Le problème n’est pas seulement ce que les expert·es appellent la “ségrégation professionnelle” : le fait que les professions à prédominance féminine ont tendance à être moins bien rémunérées. D’autres facteurs forcent régulièrement les femmes à abandonner leurs ambitions professionnelles, à quitter le marché du travail ou à choisir des professions peu rémunérées. “La principale explication des inégalités salariales entre les genres est le travail de soin, et le rôle disproportionné des femmes dans ces soins”, ajoute Rodgers.
Cela signifie que nous devons non seulement examiner la surreprésentation des femmes dans les emplois mal rémunérés, mais aussi mesurer la quantité de travail non rémunéré que les personnes effectuent en dehors de leur emploi salarié.
Très peu d’indices d’égalité de genre tiennent compte correctement de ce travail. En fait, la plupart considèrent le travail reproductif non rémunéré (par exemple, cuisiner, laver les vêtements et s’occuper des enfants) de la même manière que le temps libre. Une analyse réalisée en 2022 de 17 indices de l'inégalité de genre entre pays a révélé qu’un seul – l’Indice africain du genre et du développement – se démarquait “par son objectif explicite de rendre visible le travail non rémunéré des femmes” en prenant en compte le travail reproductif non rémunéré.

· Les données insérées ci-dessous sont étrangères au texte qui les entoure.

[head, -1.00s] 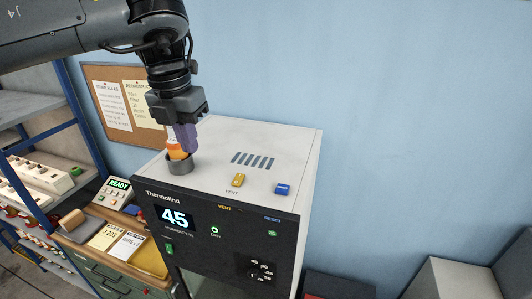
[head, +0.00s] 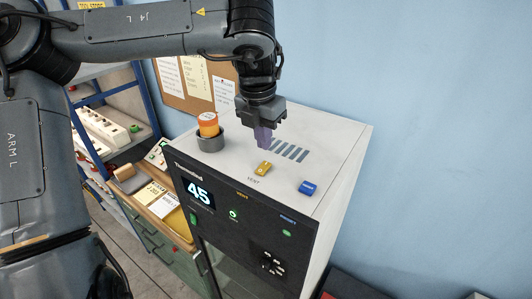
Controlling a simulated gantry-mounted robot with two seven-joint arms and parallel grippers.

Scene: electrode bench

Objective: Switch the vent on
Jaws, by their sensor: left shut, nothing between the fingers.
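The yellow vent switch (head: 264,169) sits on top of the white cabinet (head: 335,140), beside the printed word VENT. My left gripper (head: 265,144) points down just behind the switch, with its purple fingers shut and empty. A small gap seems to show between fingertips and switch, but I cannot tell whether they touch. The display (head: 199,195) on the black front panel reads 45. My right gripper does not show.
A blue reset switch (head: 308,187) sits to the right of the yellow one. A grey cup (head: 210,140) with an orange-capped bottle (head: 208,123) stands at the left of the top. Vent slots (head: 289,151) lie behind the switches.

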Plus on examine l’écart salarial genré de près, plus cela devient complexe. De nombreux facteurs entrent en jeu : la discrimination flagrante envers les femmes sur le lieu de travail ; le fait que les femmes dominent certaines professions et pas d’autres ; la dévalorisation de ces professions ; les pénalités professionnelles que subissent les femmes lorsqu’elles deviennent mères ; les possibilités d’emploi limitées pour les femmes cherchant un travail à temps partiel ou flexible. Toutes ces discriminations sont aggravées par d’autres formes de discrimination et chacune d’entre elles pourrait faire l’objet d’une newsletter à elle seule – et elles le feront.

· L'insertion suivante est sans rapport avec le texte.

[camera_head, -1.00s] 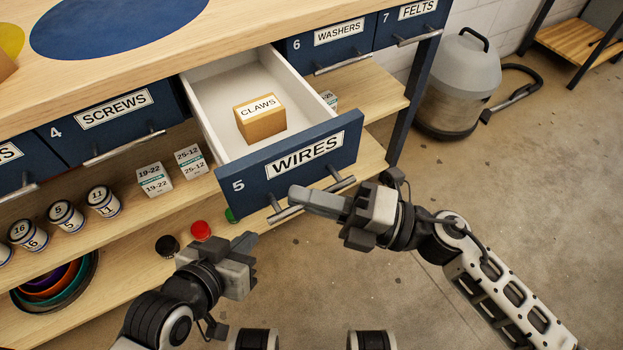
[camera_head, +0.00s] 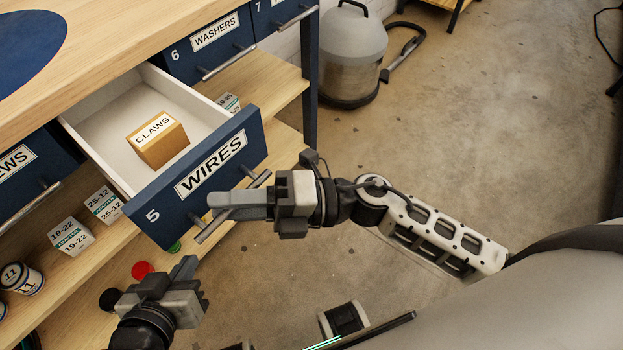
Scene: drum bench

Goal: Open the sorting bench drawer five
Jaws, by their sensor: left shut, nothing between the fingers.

“Tout se résume par la valeur accordée au soin”, conclut Yana Rodgers. “Si nous sommes toutes et tous conscient·es que le marché ne valorise pas ou sous-évalue le travail de soin, alors nous réalisons que c’est la responsabilité de chacun·e d’entre nous d’y accorder plus d’importance au quotidien. Je pense que cela contribuerait à réduire les écarts de rémunération entre les genres.”
Pour comprendre ce que cela signifie en termes de politique, j’ai consulté quelques expert·es et lu plusieurs rapports (celui de Minna Cowper-Coles sur les rapports d’écarts salariaux dans six pays était particulièrement éclairant) pour comprendre ce qui marche et ce qui ne marche pas.
Ce qui marche
• Obliger les employeur·es à publier des données sur les politiques pertinentes, notamment le congé parental, le travail flexible et les écarts de rémunération.

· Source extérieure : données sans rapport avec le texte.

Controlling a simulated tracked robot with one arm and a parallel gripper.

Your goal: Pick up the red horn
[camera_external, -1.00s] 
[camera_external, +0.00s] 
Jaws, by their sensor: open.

• Obliger les employeur·es à évaluer, déclarer et ajuster les disparités salariales pour des travaux de valeur égale, pas seulement pour les personnes occupant le même poste.
• Obliger les employeur·es à publier des plans d’action réguliers pour aborder les écarts de salaire.
• Tenir les employeur·es responsables de leurs engagements sur ces plans – non seulement par le gouvernement mais aussi par leurs employé·es. En Espagne et en France, par exemple, les représentant·es des employé·es et les syndicats valident les plans d’action des employeur·es.
• Investir dans un congé parental obligatoire (à prendre ou à perdre), des services de garde d’enfants abordables, et améliorer la rémunération dans les secteurs à prédominance féminine tels que la santé, l'éducation et les soins.
Ce qui ne marche pas
• Ne cibler que les grosses entreprises. Les petites et moyennes entreprises représentent la majorité des employeur·es dans le monde.
• Accorder trop d’importance aux chiffres des écarts salariaux globaux. Cela peut inciter les entreprises à prendre des mesures contre-productives, comme externaliser des emplois mal rémunérés dans lesquels les femmes sont concentrées (par exemple, le nettoyage).
• Parler des politiques conçues pour aider les femmes à gérer leur carrière en même temps que leurs responsabilités familiales comme des politiques spécifiquement destinées aux femmes. Cela peut entraîner une stigmatisation accrue. Au lieu de cela, les politiques doivent être neutres en termes de genre afin d’attirer tout parent qui fait du travail de soin.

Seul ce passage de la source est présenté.